Crazy Horse fights his last battle

Today this happened in the past

January 8, 1877

Crazy Horse fights his last battle


(the following was taken and condensed from History.com)

It was six months earlier at Battle of Little Bighorn, that Crazy Horse along with Chief Sitting Bull, were victorious in battle over Lieutenant Colonel George Custer. In what was to become known as “Custer’s Last Stand,” the public wanted revenge. As a result, the U.S. Army launched a winter campaign in 1876-77, led by General Nelson Miles, against the remaining hostile Indians on the Northern Plains.

Crazy Horse (Tashunca-uitco)


Sitting Bull (Tatanka Iyotanka)

 On January 8, 1877, General Miles found Crazy Horse’s camp along Montana’s Tongue River. U.S. soldiers opened fire with their big wagon-mounted guns, driving the Indians from their warm tents out into a raging blizzard. Crazy Horse and his warriors managed to regroup on a ridge and return fire, but most of their ammunition was gone, and they were reduced to fighting with bows and arrows.

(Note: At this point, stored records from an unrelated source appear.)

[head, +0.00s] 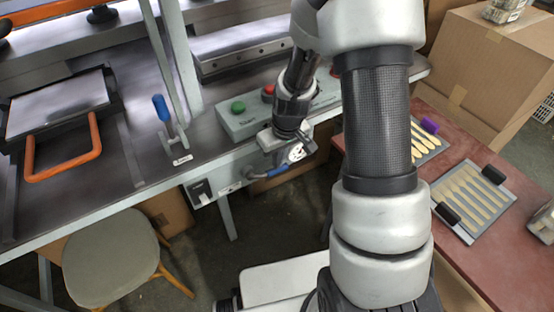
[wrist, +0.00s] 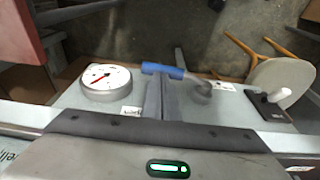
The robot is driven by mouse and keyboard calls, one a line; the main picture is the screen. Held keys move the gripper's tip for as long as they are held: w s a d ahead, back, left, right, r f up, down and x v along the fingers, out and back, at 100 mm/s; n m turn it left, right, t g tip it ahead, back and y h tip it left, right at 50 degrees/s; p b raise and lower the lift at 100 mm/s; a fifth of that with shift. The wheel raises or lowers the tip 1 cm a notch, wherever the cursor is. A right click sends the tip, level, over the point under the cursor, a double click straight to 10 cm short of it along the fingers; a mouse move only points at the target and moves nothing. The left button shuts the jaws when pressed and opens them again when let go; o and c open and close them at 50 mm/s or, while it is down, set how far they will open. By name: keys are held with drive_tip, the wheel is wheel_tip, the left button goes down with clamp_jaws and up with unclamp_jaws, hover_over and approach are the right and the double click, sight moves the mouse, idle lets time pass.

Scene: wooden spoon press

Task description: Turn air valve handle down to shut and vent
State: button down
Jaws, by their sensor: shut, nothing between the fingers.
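The air valve handle is a lever with a blue grip (head: 278,170) on the front of the bench, below the control box. In the wrist view its blue grip (wrist: 162,70) lies roughly level, and its grey pivot (wrist: 203,88) is on the right. A round white gauge (wrist: 103,77) with a red needle sits beside the grip; it also shows in the head view (head: 297,152). My gripper (wrist: 164,90) is shut and empty, its fingers reaching the blue grip's edge in the picture. I cannot tell whether they touch it.
The control box (head: 240,122) with green and red buttons stands just above. A switch (head: 198,190) is left of the valve. Another blue-handled lever (head: 162,108) stands on the bench. A stool (head: 110,255) is lower left; a red table (head: 480,185) with spoon trays is right.

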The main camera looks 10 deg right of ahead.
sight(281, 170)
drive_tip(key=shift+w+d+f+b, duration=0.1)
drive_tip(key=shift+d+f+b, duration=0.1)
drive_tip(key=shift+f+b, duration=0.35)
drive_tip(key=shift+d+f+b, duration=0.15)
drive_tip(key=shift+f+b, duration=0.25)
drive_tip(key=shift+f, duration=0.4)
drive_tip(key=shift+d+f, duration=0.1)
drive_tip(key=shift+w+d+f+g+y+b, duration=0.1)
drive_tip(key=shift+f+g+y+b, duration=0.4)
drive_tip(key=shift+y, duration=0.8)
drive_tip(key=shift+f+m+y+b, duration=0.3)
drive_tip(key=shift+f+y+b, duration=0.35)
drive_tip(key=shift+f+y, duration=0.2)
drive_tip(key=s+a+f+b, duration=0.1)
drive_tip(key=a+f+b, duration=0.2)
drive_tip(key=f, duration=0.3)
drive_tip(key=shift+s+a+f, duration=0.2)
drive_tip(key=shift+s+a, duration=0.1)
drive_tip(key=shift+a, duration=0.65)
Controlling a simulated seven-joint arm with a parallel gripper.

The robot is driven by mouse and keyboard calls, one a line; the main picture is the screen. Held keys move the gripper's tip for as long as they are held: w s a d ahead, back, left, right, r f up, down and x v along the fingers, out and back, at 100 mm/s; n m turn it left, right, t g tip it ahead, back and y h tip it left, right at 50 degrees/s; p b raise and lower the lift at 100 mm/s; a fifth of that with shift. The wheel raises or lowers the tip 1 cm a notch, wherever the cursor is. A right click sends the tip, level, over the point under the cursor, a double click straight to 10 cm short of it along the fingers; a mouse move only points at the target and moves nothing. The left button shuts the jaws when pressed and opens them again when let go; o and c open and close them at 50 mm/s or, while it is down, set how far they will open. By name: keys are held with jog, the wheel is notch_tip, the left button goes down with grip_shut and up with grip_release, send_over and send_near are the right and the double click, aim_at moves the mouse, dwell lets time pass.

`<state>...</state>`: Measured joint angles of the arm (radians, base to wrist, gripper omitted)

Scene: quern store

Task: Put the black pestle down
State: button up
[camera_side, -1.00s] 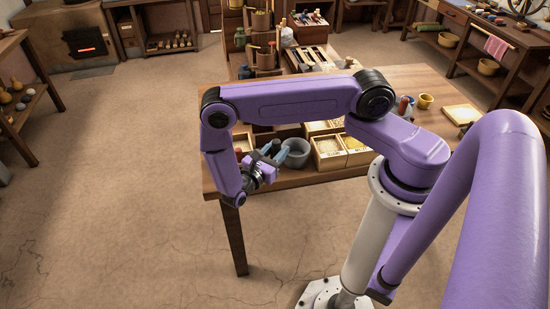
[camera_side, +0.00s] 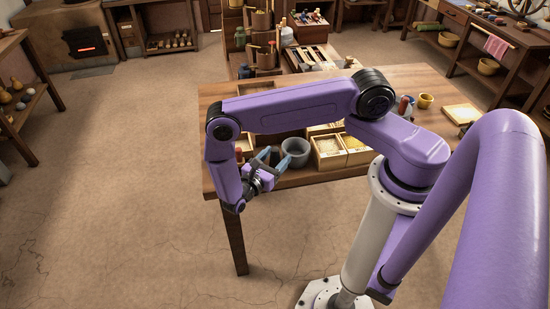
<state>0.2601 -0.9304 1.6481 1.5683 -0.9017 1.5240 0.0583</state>
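My gripper (camera_side: 273,158) is at the near left edge of the wooden table (camera_side: 388,78), with its blue-grey fingers pointing toward a grey mortar-like bowl (camera_side: 297,147). The fingers stand apart with a gap between them, and I see nothing held there. The right finger is close beside the bowl; I cannot tell whether they touch. I cannot make out the black pestle; my gripper and arm hide part of the table and what is around the bowl.
Wooden boxes of grain (camera_side: 328,152) stand right of the bowl. A small red item (camera_side: 239,155) is left of the gripper. The floor left of the table is clear.

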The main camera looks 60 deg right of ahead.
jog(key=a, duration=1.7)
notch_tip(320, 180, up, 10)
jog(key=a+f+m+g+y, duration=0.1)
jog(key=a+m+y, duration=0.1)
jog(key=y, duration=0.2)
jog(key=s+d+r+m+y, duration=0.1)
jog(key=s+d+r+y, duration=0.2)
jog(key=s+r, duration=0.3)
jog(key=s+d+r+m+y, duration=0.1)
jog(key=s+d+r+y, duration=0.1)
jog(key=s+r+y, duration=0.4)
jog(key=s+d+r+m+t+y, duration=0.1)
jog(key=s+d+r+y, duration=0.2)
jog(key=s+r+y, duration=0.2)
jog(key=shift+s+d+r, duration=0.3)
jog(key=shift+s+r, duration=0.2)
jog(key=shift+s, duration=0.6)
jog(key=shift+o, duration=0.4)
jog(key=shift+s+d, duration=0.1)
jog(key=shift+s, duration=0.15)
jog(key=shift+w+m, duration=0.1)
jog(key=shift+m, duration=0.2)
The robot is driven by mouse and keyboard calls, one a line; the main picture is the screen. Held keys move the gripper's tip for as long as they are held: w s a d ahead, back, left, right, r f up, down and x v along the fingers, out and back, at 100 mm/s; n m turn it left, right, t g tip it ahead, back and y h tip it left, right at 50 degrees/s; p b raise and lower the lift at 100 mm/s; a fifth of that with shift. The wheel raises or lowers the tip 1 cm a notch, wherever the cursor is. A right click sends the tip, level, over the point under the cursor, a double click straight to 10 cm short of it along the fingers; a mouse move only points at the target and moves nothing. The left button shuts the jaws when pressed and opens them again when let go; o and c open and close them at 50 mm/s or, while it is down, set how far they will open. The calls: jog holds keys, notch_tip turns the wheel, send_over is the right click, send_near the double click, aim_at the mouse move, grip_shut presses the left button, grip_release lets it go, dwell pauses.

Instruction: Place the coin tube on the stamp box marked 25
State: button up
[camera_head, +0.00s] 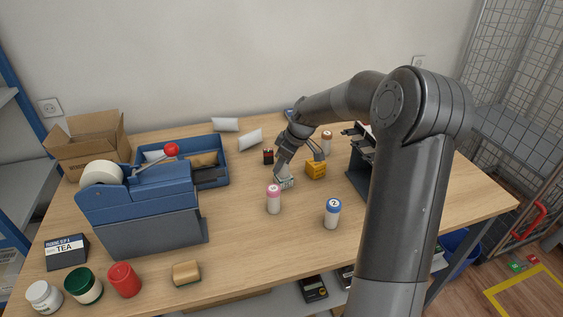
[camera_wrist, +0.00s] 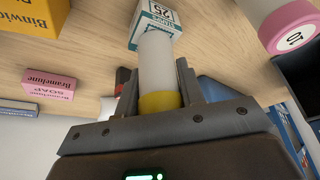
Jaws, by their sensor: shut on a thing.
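The coin tube, white with a yellow end, is between the fingers of my gripper (camera_wrist: 158,88). Its white body (camera_wrist: 155,62) points toward the stamp box marked 25 (camera_wrist: 156,14) in the wrist view. In the head view my gripper (camera_head: 283,160) points down, with the pale tube (camera_head: 285,170) just above or on the white and teal stamp box (camera_head: 286,183). The tube covers part of the box in the wrist view. I cannot tell whether the tube touches the box.
A pink-capped tube (camera_head: 274,199), a blue-capped tube (camera_head: 332,213) and a brown-capped tube (camera_head: 326,142) stand nearby. A yellow box (camera_head: 316,169) is close on the right. A blue tray (camera_head: 222,172) and tape dispenser (camera_head: 145,215) are left.

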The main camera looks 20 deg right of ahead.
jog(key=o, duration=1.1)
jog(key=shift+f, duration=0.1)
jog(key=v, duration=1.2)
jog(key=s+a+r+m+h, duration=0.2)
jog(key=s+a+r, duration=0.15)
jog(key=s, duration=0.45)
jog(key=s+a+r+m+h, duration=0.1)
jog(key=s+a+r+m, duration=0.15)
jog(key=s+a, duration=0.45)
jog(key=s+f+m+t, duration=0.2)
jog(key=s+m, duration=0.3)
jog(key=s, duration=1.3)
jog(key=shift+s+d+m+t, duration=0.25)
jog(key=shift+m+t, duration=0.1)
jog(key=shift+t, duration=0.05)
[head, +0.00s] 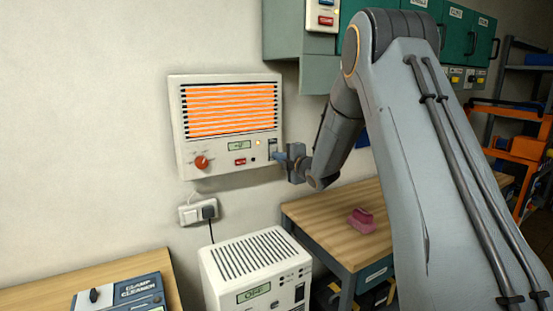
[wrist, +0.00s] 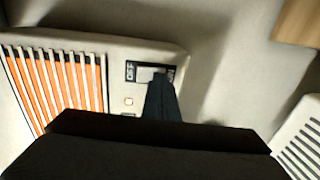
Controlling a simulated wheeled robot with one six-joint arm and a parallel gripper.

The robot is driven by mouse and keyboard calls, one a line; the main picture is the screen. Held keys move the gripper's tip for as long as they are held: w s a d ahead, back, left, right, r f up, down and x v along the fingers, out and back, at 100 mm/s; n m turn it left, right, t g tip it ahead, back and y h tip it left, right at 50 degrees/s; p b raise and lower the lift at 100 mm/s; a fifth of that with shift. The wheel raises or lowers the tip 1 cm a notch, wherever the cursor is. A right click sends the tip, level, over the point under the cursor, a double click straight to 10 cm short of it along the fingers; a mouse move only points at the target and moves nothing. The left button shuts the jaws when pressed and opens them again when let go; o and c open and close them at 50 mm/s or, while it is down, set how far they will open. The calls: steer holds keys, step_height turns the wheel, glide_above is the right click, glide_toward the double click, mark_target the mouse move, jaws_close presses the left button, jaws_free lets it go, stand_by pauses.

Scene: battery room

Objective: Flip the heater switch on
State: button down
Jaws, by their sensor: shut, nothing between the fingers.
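The heater (head: 178,130) is a white wall box with a glowing orange grille, a red knob, a small green display and a lit amber lamp. Its switch (head: 273,146) is at the lower right of its front. In the wrist view the switch (wrist: 146,74) shows a pale rocker in a dark frame, with an OFF label at its left end; the other end is partly covered by my fingers. My gripper (head: 281,157) is shut and empty, its tips (wrist: 160,82) at the switch. I cannot tell whether they press on it.
Below the heater is a wall socket (head: 191,214) with a plug. A white vented unit (head: 222,275) with a display stands below. A wooden table (head: 320,215) holds a pink object (head: 361,220). A clamp cleaner box (head: 118,295) sits lower left. Green cabinets (head: 458,30) hang upper right.

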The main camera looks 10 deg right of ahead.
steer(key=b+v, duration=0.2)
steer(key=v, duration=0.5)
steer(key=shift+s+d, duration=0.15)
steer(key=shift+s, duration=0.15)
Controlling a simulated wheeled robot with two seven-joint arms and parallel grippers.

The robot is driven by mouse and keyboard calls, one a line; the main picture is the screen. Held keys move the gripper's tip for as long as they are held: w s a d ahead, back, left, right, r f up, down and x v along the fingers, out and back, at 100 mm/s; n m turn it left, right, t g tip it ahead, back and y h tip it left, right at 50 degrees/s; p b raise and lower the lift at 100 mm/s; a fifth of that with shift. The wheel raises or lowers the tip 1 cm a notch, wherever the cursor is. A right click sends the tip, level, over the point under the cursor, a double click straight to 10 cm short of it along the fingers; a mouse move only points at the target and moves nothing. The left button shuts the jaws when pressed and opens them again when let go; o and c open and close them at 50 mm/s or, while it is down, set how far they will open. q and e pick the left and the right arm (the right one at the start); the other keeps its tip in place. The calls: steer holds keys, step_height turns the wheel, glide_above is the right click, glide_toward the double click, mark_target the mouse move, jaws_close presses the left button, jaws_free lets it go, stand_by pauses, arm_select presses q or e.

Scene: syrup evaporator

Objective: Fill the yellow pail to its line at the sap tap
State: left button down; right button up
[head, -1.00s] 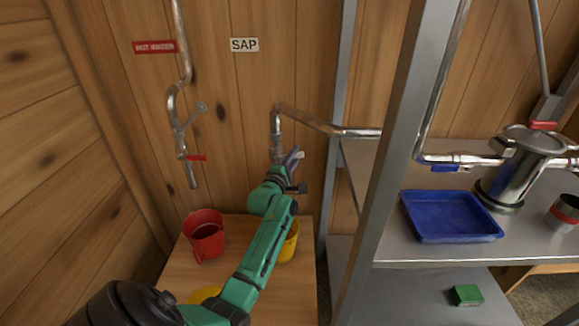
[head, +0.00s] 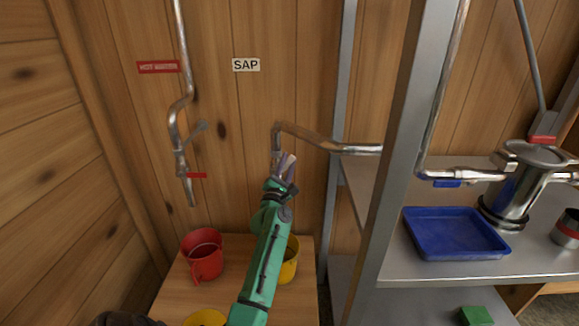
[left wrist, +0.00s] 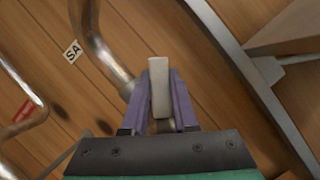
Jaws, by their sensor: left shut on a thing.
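The sap tap is a steel pipe (head: 305,135) that bends down under the SAP label (head: 246,65). My left gripper (head: 285,170) is at its lower end, shut on a pale tap handle. In the left wrist view the pale handle (left wrist: 159,88) stands between the two purple fingers (left wrist: 160,105). The yellow pail (head: 290,265) stands on the wooden table below the tap, partly hidden by my left arm. Its fill line, its level and any sap stream are not visible. My right gripper is not in view.
A red pail (head: 203,255) stands left on the table (head: 232,285) below the hot-water pipe (head: 184,160). Another yellow object (head: 205,317) is cut off at the bottom edge. A metal shelf post (head: 385,180) and a blue tray (head: 455,232) are on the right.

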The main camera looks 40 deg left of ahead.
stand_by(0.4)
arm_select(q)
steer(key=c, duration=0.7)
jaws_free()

They managed to hold off the soldiers long enough for the women and children to escape under cover of the blinding blizzard before they turned to follow them.

Though he had escaped decisive defeat, Crazy Horse realized that Miles and his well-equipped cavalry troops would eventually hunt down and destroy his cold, hungry followers. On May 6, 1877, Crazy Horse led approximately 1,100 Indians to the Red Cloud reservation near Nebraska’s Fort Robinson and surrendered. Five months later, a guard fatally stabbed him after he allegedly resisted imprisonment by Indian policemen.

In 1948, American sculptor Korczak Ziolkowski began work on the Crazy Horse Memorial, a massive monument carved into a mountain in South Dakota. Still a work in progress, the monument will stand 641 feet high and 563 feet long when completed.